**WHAT IS BEING ASKED**
Find each line containing the string "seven" and return it.

**GIVEN RECORDS**
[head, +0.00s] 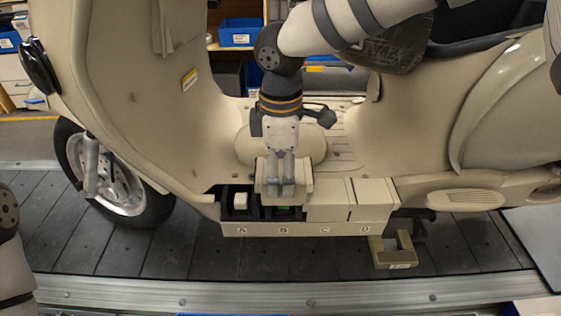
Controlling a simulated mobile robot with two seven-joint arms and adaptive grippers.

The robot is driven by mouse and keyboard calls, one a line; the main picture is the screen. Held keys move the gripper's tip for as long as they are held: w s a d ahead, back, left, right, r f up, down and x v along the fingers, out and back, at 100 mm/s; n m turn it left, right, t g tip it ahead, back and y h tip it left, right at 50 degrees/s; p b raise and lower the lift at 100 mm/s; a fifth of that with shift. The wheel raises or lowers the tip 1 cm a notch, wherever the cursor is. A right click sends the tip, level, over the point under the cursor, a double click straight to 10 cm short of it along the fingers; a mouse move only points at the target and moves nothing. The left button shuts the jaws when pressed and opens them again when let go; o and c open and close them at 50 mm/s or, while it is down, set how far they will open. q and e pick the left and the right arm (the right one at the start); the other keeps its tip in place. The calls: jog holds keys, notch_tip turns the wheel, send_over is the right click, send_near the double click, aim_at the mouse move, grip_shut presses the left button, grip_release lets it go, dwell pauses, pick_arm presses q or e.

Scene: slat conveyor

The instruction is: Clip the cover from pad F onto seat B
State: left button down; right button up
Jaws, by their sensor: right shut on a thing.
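A beige row of seats labelled A to D (300,229) sits at the foot of the scooter. My right gripper (282,190) points down and is shut on a beige cover (304,184), which it holds over seat B (284,211). The cover's lower edge is close to the seat; I cannot tell if they touch. A bit of green shows in seat B below the cover. Seat A (228,212) is open, with a white block (240,201) in it. Seats C (328,200) and D (374,198) have beige covers on. Pad F cannot be made out. My left gripper is out of view.
The beige scooter body (130,90) rises behind and on both sides of the seats. Dark conveyor slats (200,255) are bare in front, up to a metal rail (250,295). Blue bins (240,32) stand at the back.

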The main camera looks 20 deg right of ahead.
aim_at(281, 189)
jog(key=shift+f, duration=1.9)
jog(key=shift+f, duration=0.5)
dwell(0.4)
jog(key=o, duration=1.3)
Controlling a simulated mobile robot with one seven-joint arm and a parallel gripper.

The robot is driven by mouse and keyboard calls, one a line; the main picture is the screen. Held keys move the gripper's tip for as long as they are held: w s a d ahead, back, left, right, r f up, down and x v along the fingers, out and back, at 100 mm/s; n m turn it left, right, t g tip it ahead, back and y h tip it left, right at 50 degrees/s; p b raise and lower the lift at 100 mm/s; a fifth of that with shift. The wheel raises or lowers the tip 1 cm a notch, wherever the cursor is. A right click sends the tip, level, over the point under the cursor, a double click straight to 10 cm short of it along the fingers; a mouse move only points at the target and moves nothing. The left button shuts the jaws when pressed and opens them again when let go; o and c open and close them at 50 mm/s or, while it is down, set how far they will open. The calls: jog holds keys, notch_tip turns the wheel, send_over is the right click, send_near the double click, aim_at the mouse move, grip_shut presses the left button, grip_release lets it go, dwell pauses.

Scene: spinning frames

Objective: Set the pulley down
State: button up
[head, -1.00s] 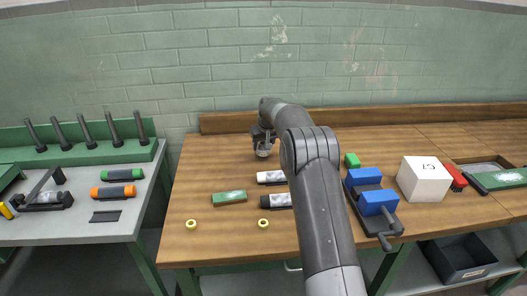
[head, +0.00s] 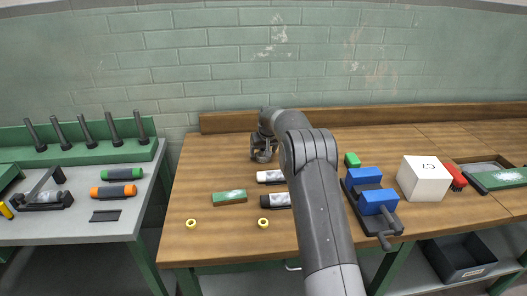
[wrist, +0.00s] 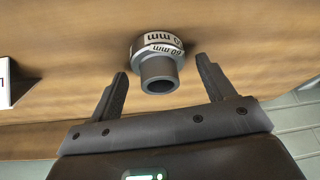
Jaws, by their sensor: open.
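The pulley (wrist: 160,50) is a grey stepped cylinder with a white band reading "60 mm". In the wrist view it rests on the wooden bench, its narrow hollow hub facing my gripper. My gripper (wrist: 162,68) is open, with one finger on each side of the hub and a visible gap to both. The pulley's wider part lies just beyond the fingertips. In the head view my gripper (head: 264,152) is over the back left of the bench, and the pulley is hard to tell apart from it.
Two yellow rings (head: 191,224) are near the front edge. A blue vise (head: 366,190) and a white cube (head: 423,180) stand right.

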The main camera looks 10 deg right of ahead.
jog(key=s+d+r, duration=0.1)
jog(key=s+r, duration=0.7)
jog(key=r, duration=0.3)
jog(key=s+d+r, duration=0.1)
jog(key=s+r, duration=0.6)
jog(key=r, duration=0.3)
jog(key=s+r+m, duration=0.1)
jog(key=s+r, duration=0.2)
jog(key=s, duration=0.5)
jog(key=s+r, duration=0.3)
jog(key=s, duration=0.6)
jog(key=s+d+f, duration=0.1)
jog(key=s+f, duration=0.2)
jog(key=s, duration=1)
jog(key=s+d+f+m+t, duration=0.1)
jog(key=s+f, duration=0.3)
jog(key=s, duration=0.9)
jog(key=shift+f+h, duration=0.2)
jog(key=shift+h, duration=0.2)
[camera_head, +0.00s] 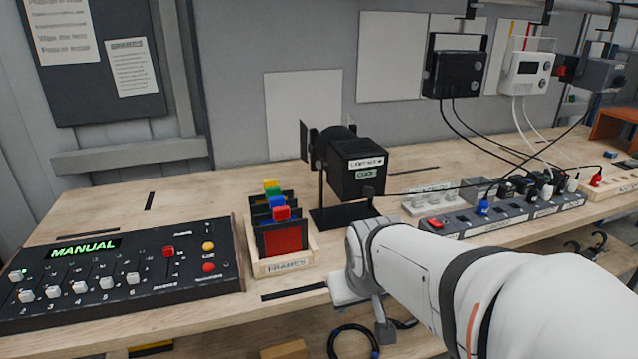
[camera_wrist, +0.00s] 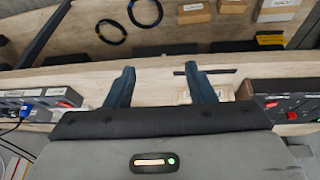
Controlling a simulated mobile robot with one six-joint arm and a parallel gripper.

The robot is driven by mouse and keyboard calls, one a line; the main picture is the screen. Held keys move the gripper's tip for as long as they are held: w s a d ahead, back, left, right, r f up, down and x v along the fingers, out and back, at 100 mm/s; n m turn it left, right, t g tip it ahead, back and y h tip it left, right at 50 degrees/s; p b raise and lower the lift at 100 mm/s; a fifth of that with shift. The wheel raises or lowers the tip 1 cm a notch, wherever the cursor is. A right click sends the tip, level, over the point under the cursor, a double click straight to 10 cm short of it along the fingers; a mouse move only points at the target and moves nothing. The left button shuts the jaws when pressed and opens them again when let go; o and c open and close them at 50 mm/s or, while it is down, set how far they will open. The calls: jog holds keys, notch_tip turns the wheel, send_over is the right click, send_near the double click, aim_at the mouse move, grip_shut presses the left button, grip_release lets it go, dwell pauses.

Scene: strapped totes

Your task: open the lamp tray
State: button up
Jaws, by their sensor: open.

**RESULT**
Controlling a simulated mobile robot with two seven-joint arms and adaptive grippers.
Controlling a simulated mobile robot with one seven-joint arm and a parallel gripper.

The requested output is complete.